_GIVEN REQUEST_.
Restate the entire listing word for word.

==== PROVIDED DATA ====

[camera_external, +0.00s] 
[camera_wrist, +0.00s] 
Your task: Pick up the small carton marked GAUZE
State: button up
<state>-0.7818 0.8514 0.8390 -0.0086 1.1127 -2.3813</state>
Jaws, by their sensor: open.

====

_FULL SOLUTION_.
[camera_external, +0.00s] 
[camera_wrist, +0.00s] 
Your task: Pick up the small carton marked GAUZE
State: button up
<state>-0.7818 0.8514 0.8390 -0.0086 1.1127 -2.3813</state>
Jaws, by their sensor: open.

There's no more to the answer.